RECORDS FOR THIS EXERCISE »
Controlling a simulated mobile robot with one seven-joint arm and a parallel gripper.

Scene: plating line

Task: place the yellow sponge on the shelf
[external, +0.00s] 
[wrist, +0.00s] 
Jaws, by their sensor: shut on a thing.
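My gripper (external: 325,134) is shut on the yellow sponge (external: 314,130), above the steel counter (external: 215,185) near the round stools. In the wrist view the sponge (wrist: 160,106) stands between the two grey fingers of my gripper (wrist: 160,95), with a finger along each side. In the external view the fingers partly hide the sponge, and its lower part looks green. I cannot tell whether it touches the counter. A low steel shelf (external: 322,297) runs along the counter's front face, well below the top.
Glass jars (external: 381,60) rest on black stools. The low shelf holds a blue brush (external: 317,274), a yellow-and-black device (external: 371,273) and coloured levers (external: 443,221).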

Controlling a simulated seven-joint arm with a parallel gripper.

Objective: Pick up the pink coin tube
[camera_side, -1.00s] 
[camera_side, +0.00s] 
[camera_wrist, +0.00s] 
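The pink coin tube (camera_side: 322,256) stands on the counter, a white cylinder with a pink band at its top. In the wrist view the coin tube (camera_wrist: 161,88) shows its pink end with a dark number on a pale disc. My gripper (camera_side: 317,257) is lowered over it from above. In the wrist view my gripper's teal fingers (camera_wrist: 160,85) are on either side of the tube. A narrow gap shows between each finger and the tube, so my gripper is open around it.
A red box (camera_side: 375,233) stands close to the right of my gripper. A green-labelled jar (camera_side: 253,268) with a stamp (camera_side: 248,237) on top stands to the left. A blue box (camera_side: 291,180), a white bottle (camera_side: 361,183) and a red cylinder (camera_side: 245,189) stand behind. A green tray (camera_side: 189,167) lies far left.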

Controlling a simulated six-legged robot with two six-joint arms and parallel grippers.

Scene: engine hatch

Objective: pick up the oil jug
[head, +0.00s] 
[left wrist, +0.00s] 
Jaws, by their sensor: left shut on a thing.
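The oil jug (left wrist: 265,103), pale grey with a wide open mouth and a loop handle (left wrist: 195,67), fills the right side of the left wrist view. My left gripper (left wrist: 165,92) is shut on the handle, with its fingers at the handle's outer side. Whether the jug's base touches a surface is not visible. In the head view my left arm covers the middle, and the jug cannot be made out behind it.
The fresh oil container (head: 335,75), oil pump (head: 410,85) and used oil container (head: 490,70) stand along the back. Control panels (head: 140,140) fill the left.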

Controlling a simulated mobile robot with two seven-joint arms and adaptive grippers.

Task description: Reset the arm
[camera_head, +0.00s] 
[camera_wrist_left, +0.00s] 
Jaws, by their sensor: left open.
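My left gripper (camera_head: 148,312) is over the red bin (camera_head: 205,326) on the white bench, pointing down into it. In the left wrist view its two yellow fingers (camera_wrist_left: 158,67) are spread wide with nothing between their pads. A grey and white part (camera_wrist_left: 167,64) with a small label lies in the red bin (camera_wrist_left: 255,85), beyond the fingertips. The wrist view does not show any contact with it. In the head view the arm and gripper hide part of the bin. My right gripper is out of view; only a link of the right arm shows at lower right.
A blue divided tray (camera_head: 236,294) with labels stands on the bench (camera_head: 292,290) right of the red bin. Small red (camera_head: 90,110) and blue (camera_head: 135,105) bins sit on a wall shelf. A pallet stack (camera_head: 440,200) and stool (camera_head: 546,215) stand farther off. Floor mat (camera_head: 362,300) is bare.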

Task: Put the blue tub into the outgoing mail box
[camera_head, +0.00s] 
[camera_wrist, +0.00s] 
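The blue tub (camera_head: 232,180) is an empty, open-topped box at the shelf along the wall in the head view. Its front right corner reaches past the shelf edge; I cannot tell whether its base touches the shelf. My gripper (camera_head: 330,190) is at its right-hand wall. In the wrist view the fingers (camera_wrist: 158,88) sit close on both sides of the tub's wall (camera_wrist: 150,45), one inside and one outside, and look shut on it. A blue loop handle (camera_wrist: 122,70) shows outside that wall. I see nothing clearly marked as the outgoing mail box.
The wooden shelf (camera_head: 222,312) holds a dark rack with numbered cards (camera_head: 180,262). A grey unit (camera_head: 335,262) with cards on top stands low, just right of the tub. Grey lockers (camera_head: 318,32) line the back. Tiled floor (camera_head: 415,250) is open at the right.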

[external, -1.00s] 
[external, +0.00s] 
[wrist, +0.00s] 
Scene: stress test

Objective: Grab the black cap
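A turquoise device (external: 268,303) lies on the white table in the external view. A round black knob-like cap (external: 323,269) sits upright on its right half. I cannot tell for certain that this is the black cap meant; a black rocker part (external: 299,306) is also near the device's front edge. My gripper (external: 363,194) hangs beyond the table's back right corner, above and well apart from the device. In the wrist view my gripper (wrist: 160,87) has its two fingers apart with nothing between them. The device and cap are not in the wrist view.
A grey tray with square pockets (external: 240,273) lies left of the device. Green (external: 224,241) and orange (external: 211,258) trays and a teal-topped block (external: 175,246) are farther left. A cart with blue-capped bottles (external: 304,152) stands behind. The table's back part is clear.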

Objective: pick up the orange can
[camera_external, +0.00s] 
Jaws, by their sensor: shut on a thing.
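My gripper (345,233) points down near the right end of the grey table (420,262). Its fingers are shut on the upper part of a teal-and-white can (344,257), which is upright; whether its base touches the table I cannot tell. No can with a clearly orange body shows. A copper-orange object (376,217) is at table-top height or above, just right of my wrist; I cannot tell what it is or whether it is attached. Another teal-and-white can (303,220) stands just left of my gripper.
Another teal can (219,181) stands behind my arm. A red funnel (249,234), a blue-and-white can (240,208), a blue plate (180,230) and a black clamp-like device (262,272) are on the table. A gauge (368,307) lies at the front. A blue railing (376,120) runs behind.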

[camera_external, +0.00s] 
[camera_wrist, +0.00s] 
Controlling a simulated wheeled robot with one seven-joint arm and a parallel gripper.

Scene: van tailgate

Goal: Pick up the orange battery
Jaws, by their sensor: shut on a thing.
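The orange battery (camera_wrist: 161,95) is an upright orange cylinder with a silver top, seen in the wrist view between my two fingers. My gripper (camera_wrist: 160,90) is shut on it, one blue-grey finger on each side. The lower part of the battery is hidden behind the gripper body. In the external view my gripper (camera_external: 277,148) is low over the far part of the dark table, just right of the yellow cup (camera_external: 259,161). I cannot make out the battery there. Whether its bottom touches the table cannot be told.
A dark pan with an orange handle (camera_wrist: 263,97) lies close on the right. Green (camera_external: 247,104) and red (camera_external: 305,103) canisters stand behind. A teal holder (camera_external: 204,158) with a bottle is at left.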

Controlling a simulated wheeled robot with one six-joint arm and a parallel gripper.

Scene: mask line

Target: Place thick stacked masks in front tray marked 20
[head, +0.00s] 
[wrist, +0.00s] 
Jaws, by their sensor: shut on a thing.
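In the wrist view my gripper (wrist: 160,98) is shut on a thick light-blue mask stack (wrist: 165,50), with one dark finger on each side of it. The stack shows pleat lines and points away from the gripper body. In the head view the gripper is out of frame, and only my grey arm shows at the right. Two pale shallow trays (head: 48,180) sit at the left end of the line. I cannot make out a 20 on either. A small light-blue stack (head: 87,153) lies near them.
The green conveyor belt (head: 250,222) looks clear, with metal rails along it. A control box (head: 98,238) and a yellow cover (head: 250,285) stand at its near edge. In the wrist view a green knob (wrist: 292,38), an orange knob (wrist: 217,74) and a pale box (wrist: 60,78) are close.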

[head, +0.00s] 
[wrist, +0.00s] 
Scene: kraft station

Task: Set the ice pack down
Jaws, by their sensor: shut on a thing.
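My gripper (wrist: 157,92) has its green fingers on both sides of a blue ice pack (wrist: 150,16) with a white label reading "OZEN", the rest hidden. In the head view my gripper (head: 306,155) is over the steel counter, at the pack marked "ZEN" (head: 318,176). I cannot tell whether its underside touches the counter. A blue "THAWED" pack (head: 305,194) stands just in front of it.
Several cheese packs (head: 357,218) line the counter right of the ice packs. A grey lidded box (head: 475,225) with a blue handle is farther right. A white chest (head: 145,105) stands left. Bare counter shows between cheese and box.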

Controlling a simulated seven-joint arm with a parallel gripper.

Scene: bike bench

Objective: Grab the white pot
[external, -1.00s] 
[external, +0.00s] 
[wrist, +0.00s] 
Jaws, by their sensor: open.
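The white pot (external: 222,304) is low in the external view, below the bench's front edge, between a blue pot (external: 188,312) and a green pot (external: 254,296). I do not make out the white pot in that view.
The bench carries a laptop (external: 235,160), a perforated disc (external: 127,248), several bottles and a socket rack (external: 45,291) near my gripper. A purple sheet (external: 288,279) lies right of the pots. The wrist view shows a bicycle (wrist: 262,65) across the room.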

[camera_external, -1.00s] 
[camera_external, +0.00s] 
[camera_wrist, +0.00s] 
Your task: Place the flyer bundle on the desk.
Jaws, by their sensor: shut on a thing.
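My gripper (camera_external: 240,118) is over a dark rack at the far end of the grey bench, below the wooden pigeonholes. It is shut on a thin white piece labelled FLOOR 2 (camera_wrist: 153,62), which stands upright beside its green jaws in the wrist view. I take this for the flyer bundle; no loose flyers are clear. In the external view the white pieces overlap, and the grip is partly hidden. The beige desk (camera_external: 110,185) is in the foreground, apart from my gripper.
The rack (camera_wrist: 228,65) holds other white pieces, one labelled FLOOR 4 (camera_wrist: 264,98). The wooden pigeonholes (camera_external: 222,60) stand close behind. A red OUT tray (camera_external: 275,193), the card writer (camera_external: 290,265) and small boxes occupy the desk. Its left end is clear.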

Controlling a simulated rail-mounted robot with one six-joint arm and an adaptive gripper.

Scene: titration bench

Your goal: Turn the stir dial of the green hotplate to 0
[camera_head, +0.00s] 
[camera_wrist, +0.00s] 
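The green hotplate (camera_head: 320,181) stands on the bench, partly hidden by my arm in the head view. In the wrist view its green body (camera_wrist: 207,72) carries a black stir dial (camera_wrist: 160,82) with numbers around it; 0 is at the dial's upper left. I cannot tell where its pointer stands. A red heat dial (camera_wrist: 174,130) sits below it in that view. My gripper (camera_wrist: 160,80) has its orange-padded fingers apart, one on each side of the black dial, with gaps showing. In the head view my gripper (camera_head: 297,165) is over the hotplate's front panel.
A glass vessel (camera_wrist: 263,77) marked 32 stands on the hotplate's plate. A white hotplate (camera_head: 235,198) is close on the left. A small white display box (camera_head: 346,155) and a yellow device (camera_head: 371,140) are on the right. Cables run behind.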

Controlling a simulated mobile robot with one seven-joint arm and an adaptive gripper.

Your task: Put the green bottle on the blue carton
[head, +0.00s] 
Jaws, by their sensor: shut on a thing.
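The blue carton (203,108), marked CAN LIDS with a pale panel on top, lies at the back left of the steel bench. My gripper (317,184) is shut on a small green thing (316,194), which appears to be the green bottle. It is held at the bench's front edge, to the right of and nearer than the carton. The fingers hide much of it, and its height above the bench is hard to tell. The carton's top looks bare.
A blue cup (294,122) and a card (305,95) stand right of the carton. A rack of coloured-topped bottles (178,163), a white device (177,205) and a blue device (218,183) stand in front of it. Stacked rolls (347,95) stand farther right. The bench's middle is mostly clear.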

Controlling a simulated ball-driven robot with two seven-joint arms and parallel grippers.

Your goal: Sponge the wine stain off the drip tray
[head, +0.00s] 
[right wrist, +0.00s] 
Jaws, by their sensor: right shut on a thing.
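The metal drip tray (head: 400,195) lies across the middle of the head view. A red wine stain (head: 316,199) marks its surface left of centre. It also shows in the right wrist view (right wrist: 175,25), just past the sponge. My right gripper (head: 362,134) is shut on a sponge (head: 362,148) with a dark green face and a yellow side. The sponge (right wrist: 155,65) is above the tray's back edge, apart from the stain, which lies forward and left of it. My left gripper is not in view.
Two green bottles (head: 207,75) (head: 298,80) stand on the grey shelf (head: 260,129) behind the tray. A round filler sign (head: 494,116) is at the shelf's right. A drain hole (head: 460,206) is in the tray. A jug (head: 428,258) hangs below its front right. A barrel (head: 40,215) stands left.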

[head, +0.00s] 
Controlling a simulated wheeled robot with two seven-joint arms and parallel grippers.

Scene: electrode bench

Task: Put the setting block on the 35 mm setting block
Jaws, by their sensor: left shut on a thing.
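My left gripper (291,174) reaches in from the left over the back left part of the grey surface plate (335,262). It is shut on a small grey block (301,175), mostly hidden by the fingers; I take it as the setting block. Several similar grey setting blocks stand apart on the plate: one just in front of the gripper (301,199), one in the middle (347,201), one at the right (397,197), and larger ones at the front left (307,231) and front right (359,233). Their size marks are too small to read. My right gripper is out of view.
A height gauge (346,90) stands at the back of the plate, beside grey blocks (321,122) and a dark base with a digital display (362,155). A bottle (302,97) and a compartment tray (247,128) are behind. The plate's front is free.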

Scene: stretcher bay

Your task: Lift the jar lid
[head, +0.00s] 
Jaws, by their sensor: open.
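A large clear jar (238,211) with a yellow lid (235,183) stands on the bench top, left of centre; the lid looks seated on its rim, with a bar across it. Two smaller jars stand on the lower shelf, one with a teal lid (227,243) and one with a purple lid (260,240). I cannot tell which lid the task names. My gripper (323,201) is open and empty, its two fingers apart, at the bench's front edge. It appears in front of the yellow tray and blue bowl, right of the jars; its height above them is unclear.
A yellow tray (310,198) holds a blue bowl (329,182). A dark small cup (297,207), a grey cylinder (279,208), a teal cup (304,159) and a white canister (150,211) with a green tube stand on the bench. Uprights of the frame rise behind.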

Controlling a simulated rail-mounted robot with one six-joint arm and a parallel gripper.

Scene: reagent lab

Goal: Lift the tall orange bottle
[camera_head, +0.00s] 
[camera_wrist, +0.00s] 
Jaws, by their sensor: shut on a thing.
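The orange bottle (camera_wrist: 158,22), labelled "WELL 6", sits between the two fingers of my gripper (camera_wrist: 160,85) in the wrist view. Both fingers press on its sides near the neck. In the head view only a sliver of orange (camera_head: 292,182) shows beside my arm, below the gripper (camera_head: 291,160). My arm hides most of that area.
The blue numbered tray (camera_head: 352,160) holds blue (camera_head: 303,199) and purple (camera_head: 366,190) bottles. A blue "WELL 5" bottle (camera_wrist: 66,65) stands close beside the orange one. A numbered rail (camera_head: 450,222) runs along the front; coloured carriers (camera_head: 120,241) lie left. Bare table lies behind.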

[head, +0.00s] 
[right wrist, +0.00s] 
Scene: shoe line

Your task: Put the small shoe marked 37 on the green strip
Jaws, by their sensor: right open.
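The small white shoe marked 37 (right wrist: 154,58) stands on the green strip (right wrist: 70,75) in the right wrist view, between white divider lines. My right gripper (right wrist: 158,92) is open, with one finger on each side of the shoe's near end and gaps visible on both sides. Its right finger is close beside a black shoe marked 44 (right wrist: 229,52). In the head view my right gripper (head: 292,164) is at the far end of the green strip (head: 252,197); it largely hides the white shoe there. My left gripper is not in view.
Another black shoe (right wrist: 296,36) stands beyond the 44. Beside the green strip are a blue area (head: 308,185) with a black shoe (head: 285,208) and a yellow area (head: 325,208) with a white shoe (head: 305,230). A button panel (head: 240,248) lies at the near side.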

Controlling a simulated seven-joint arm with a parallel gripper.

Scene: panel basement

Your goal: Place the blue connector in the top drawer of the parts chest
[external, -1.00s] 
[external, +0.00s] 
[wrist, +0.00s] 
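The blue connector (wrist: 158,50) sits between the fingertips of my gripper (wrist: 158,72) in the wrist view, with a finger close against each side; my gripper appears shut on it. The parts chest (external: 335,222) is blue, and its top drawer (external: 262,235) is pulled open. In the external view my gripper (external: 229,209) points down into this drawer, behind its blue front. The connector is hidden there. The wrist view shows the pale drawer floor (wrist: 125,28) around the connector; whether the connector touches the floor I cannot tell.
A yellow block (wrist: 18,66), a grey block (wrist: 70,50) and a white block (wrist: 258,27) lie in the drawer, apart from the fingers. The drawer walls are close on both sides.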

PROBLEM DETAILS »
Retype precisely, and only, the span of lines that opens at the line containing "Scene: bike bench" and closes at the line containing "Your task: Place", both inclusive.

FINISHED ANSWER »
Scene: bike bench

Objective: Grab the white pot
[external, -1.00s] 
[external, +0.00s] 
[wrist, +0.00s] 
Jaws, by their sensor: open.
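The white pot (external: 222,304) is low in the external view, below the bench's front edge, between a blue pot (external: 188,312) and a green pot (external: 254,296). I do not make out the white pot in that view.
The bench carries a laptop (external: 235,160), a perforated disc (external: 127,248), several bottles and a socket rack (external: 45,291) near my gripper. A purple sheet (external: 288,279) lies right of the pots. The wrist view shows a bicycle (wrist: 262,65) across the room.

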[camera_external, -1.00s] 
[camera_external, +0.00s] 
[camera_wrist, +0.00s] 
Your task: Place the flyer bundle on the desk.

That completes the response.